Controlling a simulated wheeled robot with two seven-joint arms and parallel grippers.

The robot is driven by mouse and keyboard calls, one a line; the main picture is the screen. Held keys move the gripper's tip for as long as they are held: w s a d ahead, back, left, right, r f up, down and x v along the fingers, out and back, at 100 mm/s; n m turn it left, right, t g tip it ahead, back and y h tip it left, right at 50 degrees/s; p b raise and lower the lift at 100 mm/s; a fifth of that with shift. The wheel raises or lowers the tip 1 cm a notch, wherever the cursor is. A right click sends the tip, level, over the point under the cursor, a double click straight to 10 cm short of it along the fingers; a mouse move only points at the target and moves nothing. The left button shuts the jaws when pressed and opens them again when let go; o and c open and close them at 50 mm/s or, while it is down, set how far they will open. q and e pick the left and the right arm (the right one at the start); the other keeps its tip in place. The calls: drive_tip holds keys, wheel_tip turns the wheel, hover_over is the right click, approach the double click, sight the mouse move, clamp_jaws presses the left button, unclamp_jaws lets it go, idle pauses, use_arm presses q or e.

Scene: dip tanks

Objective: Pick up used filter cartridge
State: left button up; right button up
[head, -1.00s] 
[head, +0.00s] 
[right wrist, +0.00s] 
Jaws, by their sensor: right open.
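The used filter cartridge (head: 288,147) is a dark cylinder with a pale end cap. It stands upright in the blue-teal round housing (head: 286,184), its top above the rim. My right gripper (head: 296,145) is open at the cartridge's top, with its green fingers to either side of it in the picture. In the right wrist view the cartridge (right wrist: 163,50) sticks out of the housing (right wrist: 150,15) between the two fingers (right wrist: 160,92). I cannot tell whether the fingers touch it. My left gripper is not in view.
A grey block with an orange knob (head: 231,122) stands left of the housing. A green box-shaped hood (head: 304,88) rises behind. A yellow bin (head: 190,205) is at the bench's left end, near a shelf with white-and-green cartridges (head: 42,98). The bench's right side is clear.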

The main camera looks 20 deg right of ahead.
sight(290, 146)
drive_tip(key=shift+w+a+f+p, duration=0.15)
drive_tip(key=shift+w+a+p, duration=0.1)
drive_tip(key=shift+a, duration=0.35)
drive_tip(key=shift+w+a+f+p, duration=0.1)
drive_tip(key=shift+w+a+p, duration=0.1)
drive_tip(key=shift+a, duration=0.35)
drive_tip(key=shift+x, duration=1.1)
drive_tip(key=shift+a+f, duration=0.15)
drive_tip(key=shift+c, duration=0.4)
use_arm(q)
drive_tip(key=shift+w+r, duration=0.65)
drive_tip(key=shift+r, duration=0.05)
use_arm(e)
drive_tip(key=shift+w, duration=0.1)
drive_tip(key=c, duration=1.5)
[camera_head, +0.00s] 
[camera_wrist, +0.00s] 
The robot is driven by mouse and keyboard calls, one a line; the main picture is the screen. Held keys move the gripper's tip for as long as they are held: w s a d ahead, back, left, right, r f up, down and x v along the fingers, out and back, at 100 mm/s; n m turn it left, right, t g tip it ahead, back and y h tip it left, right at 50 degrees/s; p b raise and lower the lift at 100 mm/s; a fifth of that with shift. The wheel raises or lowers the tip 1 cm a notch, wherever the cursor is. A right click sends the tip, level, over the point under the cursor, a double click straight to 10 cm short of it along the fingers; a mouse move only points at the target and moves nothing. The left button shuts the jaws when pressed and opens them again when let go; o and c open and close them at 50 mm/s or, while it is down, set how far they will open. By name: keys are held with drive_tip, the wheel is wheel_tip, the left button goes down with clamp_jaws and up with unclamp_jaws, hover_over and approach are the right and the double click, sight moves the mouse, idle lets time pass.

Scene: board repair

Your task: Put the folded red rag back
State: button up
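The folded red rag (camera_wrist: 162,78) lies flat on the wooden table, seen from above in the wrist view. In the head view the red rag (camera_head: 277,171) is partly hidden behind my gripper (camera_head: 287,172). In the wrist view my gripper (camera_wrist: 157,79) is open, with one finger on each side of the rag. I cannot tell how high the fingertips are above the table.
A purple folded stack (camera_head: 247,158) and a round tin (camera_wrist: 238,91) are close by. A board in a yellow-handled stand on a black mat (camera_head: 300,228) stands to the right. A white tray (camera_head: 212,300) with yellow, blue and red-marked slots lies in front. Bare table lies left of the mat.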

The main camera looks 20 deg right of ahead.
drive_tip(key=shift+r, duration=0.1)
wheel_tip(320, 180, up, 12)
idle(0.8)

::::::::

SET EXERCISE. Retype every record above exactly as it appears.

RESPONSE TO THIS TASK.
Controlling a simulated wheeled robot with two seven-joint arms and parallel grippers.

The robot is driven by mouse and keyboard calls, one a line; the main picture is the screen. Held keys move the gripper's tip for as long as they are held: w s a d ahead, back, left, right, r f up, down and x v along the fingers, out and back, at 100 mm/s; n m turn it left, right, t g tip it ahead, back and y h tip it left, right at 50 degrees/s; p b raise and lower the lift at 100 mm/s; a fifth of that with shift. The wheel raises or lowers the tip 1 cm a notch, wherever the cursor is. A right click sends the tip, level, over the point under the cursor, a double click straight to 10 cm short of it along the fingers; a mouse move only points at the target and moves nothing. The left button shuts the jaws when pressed and opens them again when let go; o and c open and close them at 50 mm/s or, while it is down, set how far they will open. q and e pick the left and the right arm (the right one at the start); the other keeps its tip in place. The calls: drive_tip holds keys, wheel_tip turns the wheel, hover_over is the right click, approach the double click, sight the mouse move, clamp_jaws presses the left button, unclamp_jaws lets it go, idle pauses, use_arm presses q or e.

Scene: dip tanks

Objective: Pick up used filter cartridge
State: left button up; right button up
[head, -1.00s] 
[head, +0.00s] 
[right wrist, +0.00s] 
Jaws, by their sensor: right open.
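The used filter cartridge (head: 288,147) is a dark cylinder with a pale end cap. It stands upright in the blue-teal round housing (head: 286,184), its top above the rim. My right gripper (head: 296,145) is open at the cartridge's top, with its green fingers to either side of it in the picture. In the right wrist view the cartridge (right wrist: 163,50) sticks out of the housing (right wrist: 150,15) between the two fingers (right wrist: 160,92). I cannot tell whether the fingers touch it. My left gripper is not in view.
A grey block with an orange knob (head: 231,122) stands left of the housing. A green box-shaped hood (head: 304,88) rises behind. A yellow bin (head: 190,205) is at the bench's left end, near a shelf with white-and-green cartridges (head: 42,98). The bench's right side is clear.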

The main camera looks 20 deg right of ahead.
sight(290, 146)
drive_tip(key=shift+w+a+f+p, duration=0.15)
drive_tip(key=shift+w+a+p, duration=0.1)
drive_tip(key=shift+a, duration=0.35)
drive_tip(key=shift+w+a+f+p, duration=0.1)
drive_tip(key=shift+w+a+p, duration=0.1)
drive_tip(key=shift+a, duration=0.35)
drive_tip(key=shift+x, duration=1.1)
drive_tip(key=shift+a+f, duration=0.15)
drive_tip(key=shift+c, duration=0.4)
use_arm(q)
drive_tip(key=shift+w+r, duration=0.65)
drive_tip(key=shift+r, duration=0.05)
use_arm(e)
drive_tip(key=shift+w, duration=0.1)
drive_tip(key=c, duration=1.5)
[camera_head, +0.00s] 
[camera_wrist, +0.00s] 
The robot is driven by mouse and keyboard calls, one a line; the main picture is the screen. Held keys move the gripper's tip for as long as they are held: w s a d ahead, back, left, right, r f up, down and x v along the fingers, out and back, at 100 mm/s; n m turn it left, right, t g tip it ahead, back and y h tip it left, right at 50 degrees/s; p b raise and lower the lift at 100 mm/s; a fifth of that with shift. The wheel raises or lowers the tip 1 cm a notch, wherever the cursor is. A right click sends the tip, level, over the point under the cursor, a double click straight to 10 cm short of it along the fingers; a mouse move only points at the target and moves nothing. The left button shuts the jaws when pressed and opens them again when let go; o and c open and close them at 50 mm/s or, while it is down, set how far they will open. By name: keys are held with drive_tip, the wheel is wheel_tip, the left button goes down with clamp_jaws and up with unclamp_jaws, hover_over and approach are the right and the double click, sight moves the mouse, idle lets time pass.

Scene: board repair

Your task: Put the folded red rag back
State: button up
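The folded red rag (camera_wrist: 162,78) lies flat on the wooden table, seen from above in the wrist view. In the head view the red rag (camera_head: 277,171) is partly hidden behind my gripper (camera_head: 287,172). In the wrist view my gripper (camera_wrist: 157,79) is open, with one finger on each side of the rag. I cannot tell how high the fingertips are above the table.
A purple folded stack (camera_head: 247,158) and a round tin (camera_wrist: 238,91) are close by. A board in a yellow-handled stand on a black mat (camera_head: 300,228) stands to the right. A white tray (camera_head: 212,300) with yellow, blue and red-marked slots lies in front. Bare table lies left of the mat.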

The main camera looks 20 deg right of ahead.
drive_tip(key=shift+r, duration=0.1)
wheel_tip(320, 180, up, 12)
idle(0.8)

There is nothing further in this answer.